LATIN AMERICA: 70 MILLION ADDITIONAL WOMEN HAVE JOBS FOLLOWING GENDER REFORMS
10 marzo 2011
Fuente: Taken from World Bank Website
Fuente: Taken from World Bank Website
Washington, March 10- As the world celebrates the advances of women over the last century, an additional 70 million Latin American women have a job today thanks to improvements in education, health and job opportunities in the last four decades, said World Bank experts.
The region's female labor force participation rate increased from around 35% in 1980 to over 53% in 2007, an increase of 18.5 percentage points or nearly 54%, said the Bank's regional gender coordinator Maria Beatriz Orlando, noting that such an increase is by far the largest than any other region in the world.

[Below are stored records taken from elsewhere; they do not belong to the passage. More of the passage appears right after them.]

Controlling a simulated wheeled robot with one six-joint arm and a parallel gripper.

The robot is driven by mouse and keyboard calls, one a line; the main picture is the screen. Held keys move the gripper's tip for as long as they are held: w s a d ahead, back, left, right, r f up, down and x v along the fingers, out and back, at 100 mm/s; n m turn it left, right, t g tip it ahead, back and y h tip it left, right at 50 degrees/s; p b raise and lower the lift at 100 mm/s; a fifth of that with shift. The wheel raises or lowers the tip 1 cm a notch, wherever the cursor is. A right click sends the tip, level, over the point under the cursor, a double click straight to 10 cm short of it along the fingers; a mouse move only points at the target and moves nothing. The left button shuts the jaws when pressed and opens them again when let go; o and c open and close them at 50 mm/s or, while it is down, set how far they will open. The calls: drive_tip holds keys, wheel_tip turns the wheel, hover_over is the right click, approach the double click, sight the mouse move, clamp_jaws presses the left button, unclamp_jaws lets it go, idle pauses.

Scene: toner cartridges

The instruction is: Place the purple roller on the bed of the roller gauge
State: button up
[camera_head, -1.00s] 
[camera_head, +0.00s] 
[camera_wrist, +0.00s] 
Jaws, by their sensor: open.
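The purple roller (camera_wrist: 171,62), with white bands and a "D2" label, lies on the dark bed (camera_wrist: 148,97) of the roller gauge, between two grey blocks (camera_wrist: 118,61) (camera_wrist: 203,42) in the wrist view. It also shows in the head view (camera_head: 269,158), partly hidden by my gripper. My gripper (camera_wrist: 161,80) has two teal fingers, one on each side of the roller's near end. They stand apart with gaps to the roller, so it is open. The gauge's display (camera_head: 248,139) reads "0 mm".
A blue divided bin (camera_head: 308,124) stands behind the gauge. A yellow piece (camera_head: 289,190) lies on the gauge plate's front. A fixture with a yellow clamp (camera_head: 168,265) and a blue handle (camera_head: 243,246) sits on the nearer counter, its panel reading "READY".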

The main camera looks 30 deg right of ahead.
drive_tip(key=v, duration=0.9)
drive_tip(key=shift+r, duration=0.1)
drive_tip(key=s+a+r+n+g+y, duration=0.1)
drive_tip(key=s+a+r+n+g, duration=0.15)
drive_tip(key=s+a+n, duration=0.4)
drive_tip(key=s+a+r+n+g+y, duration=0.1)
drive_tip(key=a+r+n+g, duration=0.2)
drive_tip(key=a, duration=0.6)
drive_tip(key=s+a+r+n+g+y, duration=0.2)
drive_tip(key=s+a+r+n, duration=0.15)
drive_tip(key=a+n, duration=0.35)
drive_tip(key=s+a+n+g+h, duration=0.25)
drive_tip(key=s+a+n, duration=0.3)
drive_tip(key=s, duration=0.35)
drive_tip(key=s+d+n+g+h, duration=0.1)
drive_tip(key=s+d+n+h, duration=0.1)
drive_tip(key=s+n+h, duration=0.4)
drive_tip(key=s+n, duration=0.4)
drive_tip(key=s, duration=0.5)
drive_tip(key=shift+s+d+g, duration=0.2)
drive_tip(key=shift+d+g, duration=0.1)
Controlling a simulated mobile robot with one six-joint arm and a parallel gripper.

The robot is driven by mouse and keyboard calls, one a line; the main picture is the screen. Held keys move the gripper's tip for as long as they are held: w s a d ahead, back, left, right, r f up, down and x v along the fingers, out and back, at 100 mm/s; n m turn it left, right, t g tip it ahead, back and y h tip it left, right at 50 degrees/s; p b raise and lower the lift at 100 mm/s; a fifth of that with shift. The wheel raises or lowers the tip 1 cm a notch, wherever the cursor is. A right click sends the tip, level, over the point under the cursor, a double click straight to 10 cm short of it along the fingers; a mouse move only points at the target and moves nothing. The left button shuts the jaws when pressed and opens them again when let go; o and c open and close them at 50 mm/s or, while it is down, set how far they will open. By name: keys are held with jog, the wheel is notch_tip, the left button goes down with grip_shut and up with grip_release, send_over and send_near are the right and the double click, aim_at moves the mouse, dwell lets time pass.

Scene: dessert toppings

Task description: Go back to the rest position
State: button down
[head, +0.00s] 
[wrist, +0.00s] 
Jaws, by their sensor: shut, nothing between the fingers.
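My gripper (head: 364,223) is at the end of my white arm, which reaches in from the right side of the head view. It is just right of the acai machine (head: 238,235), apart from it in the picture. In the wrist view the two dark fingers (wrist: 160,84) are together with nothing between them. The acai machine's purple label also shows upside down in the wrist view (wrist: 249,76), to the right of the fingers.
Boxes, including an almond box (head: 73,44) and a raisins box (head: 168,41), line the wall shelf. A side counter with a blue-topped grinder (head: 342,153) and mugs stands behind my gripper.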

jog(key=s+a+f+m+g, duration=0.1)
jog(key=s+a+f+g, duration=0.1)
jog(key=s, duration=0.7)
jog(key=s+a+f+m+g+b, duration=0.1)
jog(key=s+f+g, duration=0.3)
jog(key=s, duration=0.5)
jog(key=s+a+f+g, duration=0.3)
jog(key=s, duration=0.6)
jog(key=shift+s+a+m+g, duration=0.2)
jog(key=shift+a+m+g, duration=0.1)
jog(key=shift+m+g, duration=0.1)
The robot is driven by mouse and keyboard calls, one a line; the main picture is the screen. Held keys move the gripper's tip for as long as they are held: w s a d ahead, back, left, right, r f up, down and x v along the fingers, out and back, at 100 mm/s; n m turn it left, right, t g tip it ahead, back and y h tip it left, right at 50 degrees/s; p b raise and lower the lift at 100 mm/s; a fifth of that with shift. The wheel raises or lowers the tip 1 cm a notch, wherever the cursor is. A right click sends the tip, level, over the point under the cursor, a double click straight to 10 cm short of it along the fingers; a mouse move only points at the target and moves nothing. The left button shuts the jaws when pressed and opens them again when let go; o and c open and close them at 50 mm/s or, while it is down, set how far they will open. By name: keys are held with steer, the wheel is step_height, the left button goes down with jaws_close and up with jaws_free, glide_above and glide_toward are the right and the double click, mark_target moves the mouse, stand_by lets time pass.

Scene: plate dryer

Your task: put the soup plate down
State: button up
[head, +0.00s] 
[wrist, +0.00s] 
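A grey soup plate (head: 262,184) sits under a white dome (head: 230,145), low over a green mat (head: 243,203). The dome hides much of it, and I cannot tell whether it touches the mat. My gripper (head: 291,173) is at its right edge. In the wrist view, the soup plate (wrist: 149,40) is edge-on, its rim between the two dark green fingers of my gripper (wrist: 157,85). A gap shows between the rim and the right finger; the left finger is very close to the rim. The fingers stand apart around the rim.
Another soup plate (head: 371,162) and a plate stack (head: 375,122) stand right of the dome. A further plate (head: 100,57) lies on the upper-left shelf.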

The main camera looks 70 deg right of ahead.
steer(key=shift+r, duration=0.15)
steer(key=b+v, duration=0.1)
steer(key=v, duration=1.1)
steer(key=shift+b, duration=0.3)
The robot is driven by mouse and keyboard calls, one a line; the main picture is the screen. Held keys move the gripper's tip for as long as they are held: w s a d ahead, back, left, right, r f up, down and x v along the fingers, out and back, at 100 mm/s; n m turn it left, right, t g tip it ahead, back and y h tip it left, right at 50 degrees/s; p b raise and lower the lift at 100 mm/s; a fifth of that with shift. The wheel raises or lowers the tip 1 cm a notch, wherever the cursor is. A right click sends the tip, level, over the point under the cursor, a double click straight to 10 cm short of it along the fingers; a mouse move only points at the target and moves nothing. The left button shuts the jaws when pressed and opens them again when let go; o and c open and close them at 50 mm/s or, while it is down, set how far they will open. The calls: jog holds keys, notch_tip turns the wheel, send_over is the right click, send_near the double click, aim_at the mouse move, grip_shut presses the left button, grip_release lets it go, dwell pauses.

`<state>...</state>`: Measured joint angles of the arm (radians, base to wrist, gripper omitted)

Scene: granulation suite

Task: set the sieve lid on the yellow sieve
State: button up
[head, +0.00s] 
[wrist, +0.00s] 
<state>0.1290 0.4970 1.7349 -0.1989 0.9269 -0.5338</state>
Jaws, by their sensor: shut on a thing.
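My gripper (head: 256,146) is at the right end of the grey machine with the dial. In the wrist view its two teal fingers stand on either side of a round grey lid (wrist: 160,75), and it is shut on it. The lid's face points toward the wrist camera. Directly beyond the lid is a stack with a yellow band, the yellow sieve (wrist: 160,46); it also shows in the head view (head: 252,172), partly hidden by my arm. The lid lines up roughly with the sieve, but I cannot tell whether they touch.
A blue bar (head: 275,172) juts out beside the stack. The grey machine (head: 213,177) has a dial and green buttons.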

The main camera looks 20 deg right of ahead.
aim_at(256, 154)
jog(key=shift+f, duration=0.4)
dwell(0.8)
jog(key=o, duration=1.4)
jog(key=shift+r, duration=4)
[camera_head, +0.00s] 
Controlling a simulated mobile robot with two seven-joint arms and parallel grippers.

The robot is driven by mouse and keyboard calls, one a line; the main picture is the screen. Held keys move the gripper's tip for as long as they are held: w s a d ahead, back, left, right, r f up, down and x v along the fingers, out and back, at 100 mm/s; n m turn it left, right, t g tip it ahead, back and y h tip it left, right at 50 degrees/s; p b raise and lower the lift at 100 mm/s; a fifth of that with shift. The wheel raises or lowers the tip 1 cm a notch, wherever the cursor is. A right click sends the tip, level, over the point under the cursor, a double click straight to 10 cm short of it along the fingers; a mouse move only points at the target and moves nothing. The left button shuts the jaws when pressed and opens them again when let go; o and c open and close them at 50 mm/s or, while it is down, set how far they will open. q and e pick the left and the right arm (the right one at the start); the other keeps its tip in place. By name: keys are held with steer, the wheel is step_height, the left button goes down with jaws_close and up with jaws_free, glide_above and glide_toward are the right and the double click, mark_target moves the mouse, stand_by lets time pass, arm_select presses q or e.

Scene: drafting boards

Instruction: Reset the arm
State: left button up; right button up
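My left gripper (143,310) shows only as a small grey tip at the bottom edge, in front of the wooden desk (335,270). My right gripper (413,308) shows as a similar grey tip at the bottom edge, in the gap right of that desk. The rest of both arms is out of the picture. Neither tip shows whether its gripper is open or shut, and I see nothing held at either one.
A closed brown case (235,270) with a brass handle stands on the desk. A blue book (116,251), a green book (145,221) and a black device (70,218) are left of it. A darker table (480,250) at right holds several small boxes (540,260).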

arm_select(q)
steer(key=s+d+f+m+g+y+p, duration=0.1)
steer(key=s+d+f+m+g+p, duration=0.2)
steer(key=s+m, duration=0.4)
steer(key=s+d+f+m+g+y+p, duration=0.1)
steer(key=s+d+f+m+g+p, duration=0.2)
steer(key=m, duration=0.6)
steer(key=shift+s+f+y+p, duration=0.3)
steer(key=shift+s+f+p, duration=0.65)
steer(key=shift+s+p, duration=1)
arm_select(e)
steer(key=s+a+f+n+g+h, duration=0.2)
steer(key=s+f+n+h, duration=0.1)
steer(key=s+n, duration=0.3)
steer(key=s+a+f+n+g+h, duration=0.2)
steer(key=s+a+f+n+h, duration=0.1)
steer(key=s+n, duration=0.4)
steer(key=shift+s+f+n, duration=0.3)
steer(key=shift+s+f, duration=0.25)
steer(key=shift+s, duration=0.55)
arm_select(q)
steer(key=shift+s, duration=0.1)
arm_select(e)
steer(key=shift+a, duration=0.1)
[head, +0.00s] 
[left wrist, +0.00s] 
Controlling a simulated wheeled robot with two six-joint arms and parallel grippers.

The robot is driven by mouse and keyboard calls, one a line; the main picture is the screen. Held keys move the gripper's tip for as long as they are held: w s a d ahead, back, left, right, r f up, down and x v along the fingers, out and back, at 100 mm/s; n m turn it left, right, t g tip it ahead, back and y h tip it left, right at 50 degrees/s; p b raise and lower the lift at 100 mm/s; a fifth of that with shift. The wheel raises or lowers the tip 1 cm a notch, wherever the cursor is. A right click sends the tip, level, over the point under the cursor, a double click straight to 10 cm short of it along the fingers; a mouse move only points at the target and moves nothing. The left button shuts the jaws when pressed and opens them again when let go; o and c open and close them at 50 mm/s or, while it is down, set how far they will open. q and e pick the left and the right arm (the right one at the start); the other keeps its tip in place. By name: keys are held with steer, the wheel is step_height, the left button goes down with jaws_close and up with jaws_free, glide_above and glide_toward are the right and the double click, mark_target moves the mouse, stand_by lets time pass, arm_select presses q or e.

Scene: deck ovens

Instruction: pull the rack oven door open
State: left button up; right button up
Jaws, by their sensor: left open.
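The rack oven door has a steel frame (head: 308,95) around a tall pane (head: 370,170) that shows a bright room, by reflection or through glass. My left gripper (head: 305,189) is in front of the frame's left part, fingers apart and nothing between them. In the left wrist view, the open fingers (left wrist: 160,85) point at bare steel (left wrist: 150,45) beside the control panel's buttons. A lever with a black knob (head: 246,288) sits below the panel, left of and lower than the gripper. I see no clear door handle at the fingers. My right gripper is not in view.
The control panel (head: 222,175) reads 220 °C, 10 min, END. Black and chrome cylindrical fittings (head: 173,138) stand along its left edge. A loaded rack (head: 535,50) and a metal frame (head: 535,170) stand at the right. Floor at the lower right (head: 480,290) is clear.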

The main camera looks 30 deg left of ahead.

Increased women's labor force participation and earnings are associated with reduced poverty and faster growth, partly because women tend to spend the money they earn in ways more beneficial to the entire household, for instance by prioritizing children's health and education.
But optimism about such progress -remarkable by all accounts- should take into account many pending issues on the region's gender agenda, Orlando said.
One such issue is that economic opportunity still remains restricted for many women in Latin America and the Caribbean (LAC).
Women are better trained, and more capable than before to be successful in the job market, but joining the labor force still poses huge challenges for them.
"An unresolved issue for women is how to enter the labor market on an equal footing as their male counterparts, in terms of earnings and working conditions," said Orlando.
Persisting Earning Gap
Citing an upcoming regional labor study, the expert noted that a significant gender earning gap persists in most LAC countries, despite significant narrowing and even a reversal in the gender gap in education.
Job opportunities for women are still linked to family structure and the role of women within such structure the study has found. As a result of this, men experience different transitions and durations across occupational states than married women, but very similar ones to single women, Orlando said.
"Such gender-based occupational segregation is inordinately high in Latin America resulting in women concentrating in low-paying jobs and low-productivity sectors," she noted.
This affects poor women in particular: figures suggest that up to one-fourth of urban poor women in the region work in domestic services. In some countries, women also crowd into the informal sector. According to Bank research, 71 percent of women in Bolivia's urban areas are employed informally compared to only 54 percent of men.
To address these issues the World Bank has developed a Gender Action Plan that includes several initiatives supporting working women such as providing free day care services to mothers, supporting women entrepreneurs and setting up a certification program that recognizes corporations working to close the labor gender gap in LAC.
In Mexico alone, where the certification program has been running since for a few years, more than 250 companies have been recognized by the Bank as leaders in gender best practices. Results include improved work environment, better communication, increased productivity, increased number of women in managerial positions, and reduction in salary gaps. Similar programs are taking place in Chile, Argentina, Colombia and the Dominican Republic.
These encouraging results at country-level will lead to the launch very soon of a Regional Gender Action Plan with economic empowerment as its top priority, Orlando said. Studies and consultations are being concluded for the project that will run for the next three years with funding provided by the Bank and trust-funds, she added. The plan has also identified women in the labor markets, maternal mortality, teenage pregnancy, and gender based violence as areas that need special attention in the coming years.